CubiST++: Evaluating Ad-Hoc CUBE Queries Using Statistics Trees

  • Authors:
  • Joachim Hammer;Lixin Fu

  • Affiliations:
  • Computer & Information Science & Eng., University of Florida, Gainesville, FL 32611-6120, USA. jhammer@cise.ufl.edu;Division of Computer Science, University of North Carolina, Greensboro, Greensboro, NC 27402-6170, USA. lfu@uncg.edu

  • Venue:
  • Distributed and Parallel Databases
  • Year:
  • 2003

Quantified Score

Hi-index 0.00

Visualization

Abstract

We report on a new, efficient encoding for the data cube, which results in a drastic speed-up of OLAP queries that aggregate along any combination of dimensions over numerical and categorical attributes.
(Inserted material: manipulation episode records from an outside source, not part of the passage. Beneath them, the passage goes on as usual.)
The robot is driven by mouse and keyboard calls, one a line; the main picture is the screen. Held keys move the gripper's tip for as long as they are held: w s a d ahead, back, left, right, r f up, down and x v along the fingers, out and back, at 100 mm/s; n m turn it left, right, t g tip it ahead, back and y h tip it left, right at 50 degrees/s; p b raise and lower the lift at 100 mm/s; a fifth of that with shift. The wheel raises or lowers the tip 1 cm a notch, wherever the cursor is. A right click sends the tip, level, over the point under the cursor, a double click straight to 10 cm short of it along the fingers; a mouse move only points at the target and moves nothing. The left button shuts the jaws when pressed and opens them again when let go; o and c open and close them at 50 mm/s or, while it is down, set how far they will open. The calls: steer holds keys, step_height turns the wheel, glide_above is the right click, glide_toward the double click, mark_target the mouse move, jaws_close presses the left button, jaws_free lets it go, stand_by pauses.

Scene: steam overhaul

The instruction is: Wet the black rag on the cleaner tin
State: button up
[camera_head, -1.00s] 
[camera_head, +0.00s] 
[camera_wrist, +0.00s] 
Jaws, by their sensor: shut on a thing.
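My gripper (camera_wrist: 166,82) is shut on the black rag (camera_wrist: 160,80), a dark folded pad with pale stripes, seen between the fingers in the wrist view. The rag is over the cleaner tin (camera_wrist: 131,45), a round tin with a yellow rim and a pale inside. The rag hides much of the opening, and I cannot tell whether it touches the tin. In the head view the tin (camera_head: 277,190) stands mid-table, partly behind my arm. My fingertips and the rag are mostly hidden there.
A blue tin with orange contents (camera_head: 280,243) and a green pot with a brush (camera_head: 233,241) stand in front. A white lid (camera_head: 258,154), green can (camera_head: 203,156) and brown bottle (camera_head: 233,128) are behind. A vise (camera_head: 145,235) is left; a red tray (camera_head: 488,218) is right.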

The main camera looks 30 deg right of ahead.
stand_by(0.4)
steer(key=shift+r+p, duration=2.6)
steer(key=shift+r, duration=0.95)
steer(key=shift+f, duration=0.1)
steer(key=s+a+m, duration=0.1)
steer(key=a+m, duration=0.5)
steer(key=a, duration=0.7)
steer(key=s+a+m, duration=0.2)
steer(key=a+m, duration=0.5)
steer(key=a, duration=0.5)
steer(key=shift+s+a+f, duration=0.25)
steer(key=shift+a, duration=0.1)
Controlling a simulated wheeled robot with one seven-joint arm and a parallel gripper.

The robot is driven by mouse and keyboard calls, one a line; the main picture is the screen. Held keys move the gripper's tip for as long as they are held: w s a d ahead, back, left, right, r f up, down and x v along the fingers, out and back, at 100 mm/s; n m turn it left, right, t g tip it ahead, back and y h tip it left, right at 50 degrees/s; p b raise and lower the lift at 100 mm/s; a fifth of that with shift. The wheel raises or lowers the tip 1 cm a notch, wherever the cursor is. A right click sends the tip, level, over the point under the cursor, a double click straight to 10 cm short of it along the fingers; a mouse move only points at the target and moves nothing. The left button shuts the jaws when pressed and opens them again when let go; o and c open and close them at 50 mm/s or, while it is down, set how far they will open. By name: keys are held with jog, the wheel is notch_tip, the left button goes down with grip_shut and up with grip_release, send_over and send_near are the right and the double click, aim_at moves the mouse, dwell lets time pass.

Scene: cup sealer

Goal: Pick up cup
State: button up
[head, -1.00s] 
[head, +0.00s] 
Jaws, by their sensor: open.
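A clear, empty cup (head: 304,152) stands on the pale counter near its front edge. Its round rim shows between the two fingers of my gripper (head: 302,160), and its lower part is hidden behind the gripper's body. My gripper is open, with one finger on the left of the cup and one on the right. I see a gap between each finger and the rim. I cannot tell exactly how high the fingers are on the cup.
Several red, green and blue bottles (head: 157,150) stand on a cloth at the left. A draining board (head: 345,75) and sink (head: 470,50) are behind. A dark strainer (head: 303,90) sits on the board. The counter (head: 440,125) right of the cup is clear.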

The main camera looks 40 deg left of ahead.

We are focusing on a class of queries called cube queries, which return aggregated values rather than sets of tuples. Our approach, termed CubiST++ (Cubing with Statistics Trees Plus Families), represents a drastic departure from existing relational (ROLAP) and multi-dimensional (MOLAP) approaches in that it does not use the view lattice to compute and materialize new views from existing views in some heuristic fashion. Instead, CubiST++ encodes all possible aggregate views in the leaves of a new data structure called statistics tree (ST) during a one-time scan of the detailed data. In order to optimize the queries involving constraints on hierarchy levels of the underlying dimensions, we select and materialize a family of candidate trees, which represent superviews over the different hierarchical levels of the dimensions. Given a query, our query evaluation algorithm selects the smallest tree in the family, which can provide the answer. Extensive evaluations of our prototype implementation have demonstrated its superior run-time performance and scalability when compared with existing MOLAP and ROLAP systems.